What is strange is that at this time Horsfall, in addition to painting and sketching traditional portraits, was creating large psychic paintings of a symbolic and often abstract nature. He felt inspired to create large spirals and swirls filling large canvases with no preconceived idea of what would be produced. Horsfall described them as being created automatically under the control of an Egyptian priest.
The result must have been shocking for the artist’s circle of friends and family who believed it must be a reaction to his war experience. It wasn’t unusual at this time to find solace and refuge under the umbrella of spiritualism. Although, the motive is not certain what is clear is that Horsfall took his new spiritualistic direction seriously. Soon after it had begun in 1919 he was showing the work and giving explanations at spiritual societies who were naturally a captive audience. At least three exhibitions took place between January – April in 1920 including at the London Spiritualist Alliance in which he gave a lecture explaining the work on February 12th followed by another at the newly formed British College of Psychic Science.
Sir Arthur Conan Doyle was involved in both of these institutions and may have been instrumental in introducing Horsfall to them. Doyle, whose father was an artist, had grown up with a passion for art and came across Horsfall’s work in 1919. He invited him to stay at his home in Windlesham in January 1920, and while there Horsfall painted Doyle’s portrait in a traditional manner. Sadly, the whereabouts of this artwork remains unknown.
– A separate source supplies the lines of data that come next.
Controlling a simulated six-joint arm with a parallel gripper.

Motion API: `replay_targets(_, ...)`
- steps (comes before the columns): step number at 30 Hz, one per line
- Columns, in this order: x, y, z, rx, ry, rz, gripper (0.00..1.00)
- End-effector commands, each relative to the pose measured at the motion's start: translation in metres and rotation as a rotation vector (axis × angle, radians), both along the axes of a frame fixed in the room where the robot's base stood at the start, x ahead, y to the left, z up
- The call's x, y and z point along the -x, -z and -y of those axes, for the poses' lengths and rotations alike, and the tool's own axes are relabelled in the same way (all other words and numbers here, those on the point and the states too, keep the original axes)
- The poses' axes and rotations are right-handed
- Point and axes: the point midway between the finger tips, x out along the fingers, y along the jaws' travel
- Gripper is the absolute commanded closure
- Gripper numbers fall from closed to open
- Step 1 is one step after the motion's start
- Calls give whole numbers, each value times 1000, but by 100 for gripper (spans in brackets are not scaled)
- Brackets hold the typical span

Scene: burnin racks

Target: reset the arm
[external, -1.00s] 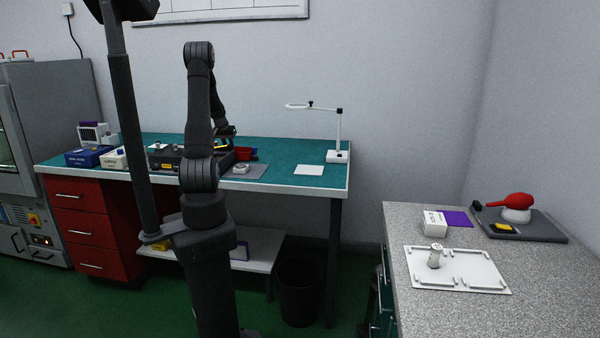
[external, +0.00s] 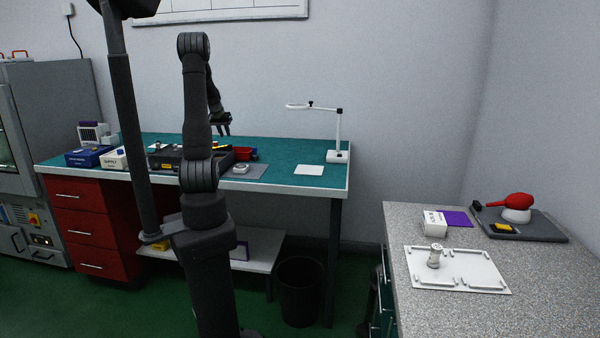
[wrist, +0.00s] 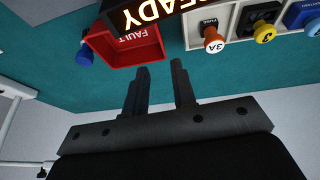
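My gripper (external: 222,131) hangs above the back part of the teal bench (external: 310,148), partly behind my own arm in the external view. In the wrist view my gripper (wrist: 158,85) shows two dark fingers spread apart with nothing between them. Beyond the fingertips lie a red bin (wrist: 128,48) marked FAULT and a dark panel with a lit READY sign (wrist: 145,10). The fingers appear clear of both.
A white tray holds colored knobs, one an orange 3A fuse (wrist: 213,40). A white ring lamp (external: 339,130) stands at the bench's right. A grey counter (external: 450,315) at right carries a white tray (external: 470,285) and a red-topped tool (external: 516,200).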

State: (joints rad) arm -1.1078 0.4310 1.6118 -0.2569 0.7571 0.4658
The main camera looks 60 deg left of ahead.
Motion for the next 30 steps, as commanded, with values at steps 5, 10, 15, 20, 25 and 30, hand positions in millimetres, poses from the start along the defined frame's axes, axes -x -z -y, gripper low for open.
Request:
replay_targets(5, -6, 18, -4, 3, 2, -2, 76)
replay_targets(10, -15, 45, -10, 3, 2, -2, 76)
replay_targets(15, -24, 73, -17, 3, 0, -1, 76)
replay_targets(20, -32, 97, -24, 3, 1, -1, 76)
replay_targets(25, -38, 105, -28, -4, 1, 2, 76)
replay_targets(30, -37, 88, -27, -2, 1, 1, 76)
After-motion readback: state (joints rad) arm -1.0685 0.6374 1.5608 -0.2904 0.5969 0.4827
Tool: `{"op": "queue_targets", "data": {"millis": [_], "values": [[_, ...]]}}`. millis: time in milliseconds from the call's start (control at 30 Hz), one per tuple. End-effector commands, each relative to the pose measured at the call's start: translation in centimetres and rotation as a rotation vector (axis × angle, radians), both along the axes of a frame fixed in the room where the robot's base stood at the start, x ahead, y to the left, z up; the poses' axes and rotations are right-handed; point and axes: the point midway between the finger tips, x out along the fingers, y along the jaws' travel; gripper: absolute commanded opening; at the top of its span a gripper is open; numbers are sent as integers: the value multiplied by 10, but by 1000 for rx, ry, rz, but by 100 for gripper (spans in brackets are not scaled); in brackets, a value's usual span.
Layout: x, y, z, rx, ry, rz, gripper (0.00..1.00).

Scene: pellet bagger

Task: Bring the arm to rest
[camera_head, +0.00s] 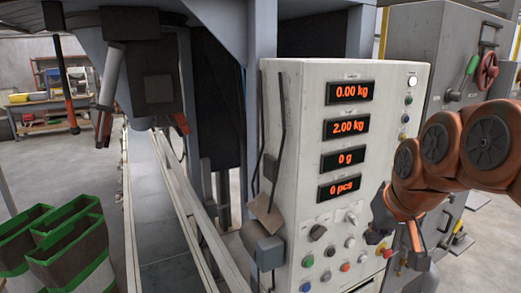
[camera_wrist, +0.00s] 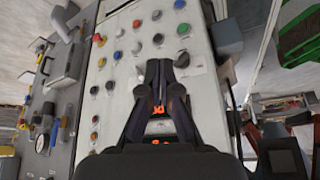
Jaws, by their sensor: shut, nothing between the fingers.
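My orange arm (camera_head: 440,150) reaches in from the right in the head view, bent in front of the control panel. My gripper (camera_head: 376,236) hangs near the panel's lower right, by its knobs and buttons. In the wrist view my gripper (camera_wrist: 160,66) shows two dark fingers with their tips together, shut with nothing between them. The fingers are in front of the white panel face (camera_wrist: 120,75) and hide part of its displays. I cannot tell the exact gap between fingertips and panel.
The control panel (camera_head: 290,90) shows 0.00 kg, 2.00 kg, 0 g and 0 pcs. A grey cabinet (camera_head: 425,50) with a red handwheel (camera_head: 487,70) stands behind the arm. Green-rimmed bags (camera_head: 75,225) are at lower left, beside a conveyor (camera_head: 155,210). Open floor lies behind.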

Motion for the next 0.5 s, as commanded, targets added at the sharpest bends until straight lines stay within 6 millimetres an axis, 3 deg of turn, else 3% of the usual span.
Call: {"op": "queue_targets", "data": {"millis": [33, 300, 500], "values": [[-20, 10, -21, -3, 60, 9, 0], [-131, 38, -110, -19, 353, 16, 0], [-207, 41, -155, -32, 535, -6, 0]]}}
How long this spiritual inspiration remained with Horsfall has not been recorded and no painting of this remarkable series has come to light. It is likely they were destroyed when his studio had been bombed during World War II. Horsfall moved to the nearby Norfolk Hotel on Harrington Road, South Kensington and died there on 29th May 1942. An obituary appeared in the Yorkshire Post and Leeds Mercury on Wednesday 3rd March 1943 with the heading A Notable Horsfall, but didn’t mention his spirit drawings.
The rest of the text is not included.